### WHAT TO WORK ON
Will you output the lines between the ones holding "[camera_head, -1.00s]" and "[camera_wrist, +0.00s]", inclusive, exactly as they stand, and only those lines, with the pictures left out?

### COLLECTED DATA
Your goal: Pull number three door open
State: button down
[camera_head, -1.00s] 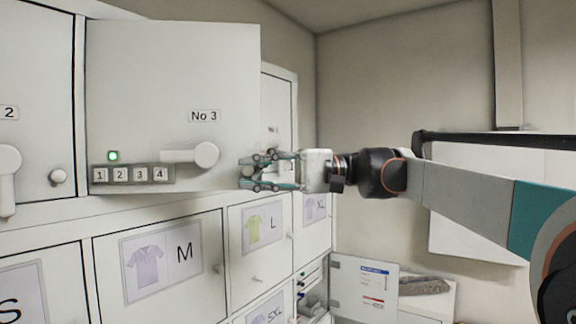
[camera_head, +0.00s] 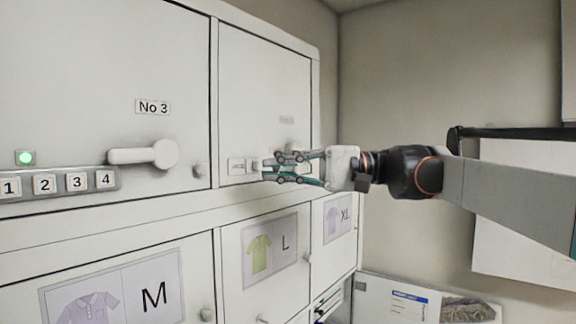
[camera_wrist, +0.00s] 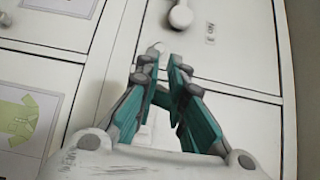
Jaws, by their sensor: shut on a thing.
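The number three door (camera_head: 70,75) is at the left in the head view. It looks flush with the door beside it. Its lever handle (camera_head: 145,153) lies horizontal, and the light on its keypad (camera_head: 60,183) is green. A round knob (camera_head: 200,170) sits at its lower right; the knob also shows in the wrist view (camera_wrist: 157,48), just beyond my fingertips. My gripper (camera_head: 268,168), in the wrist view too (camera_wrist: 163,65), stands in front of the right-hand door, apart from the knob. Its fingers are close together; what lies between them cannot be made out.
A further upper door (camera_head: 265,70) is partly hidden behind my gripper. Below are drawer fronts marked M (camera_head: 200,265), L (camera_head: 232,280) and XL. A white panel with notices (camera_head: 385,310) stands out at the lower right. The space before the right wall (camera_head: 440,80) holds my arm.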

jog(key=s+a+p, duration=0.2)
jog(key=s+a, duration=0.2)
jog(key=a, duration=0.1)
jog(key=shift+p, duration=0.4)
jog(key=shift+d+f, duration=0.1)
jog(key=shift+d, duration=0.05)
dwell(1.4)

### OUTPUT OF THE EXERCISE
[camera_head, -1.00s] 
[camera_head, +0.00s] 
[camera_wrist, +0.00s] 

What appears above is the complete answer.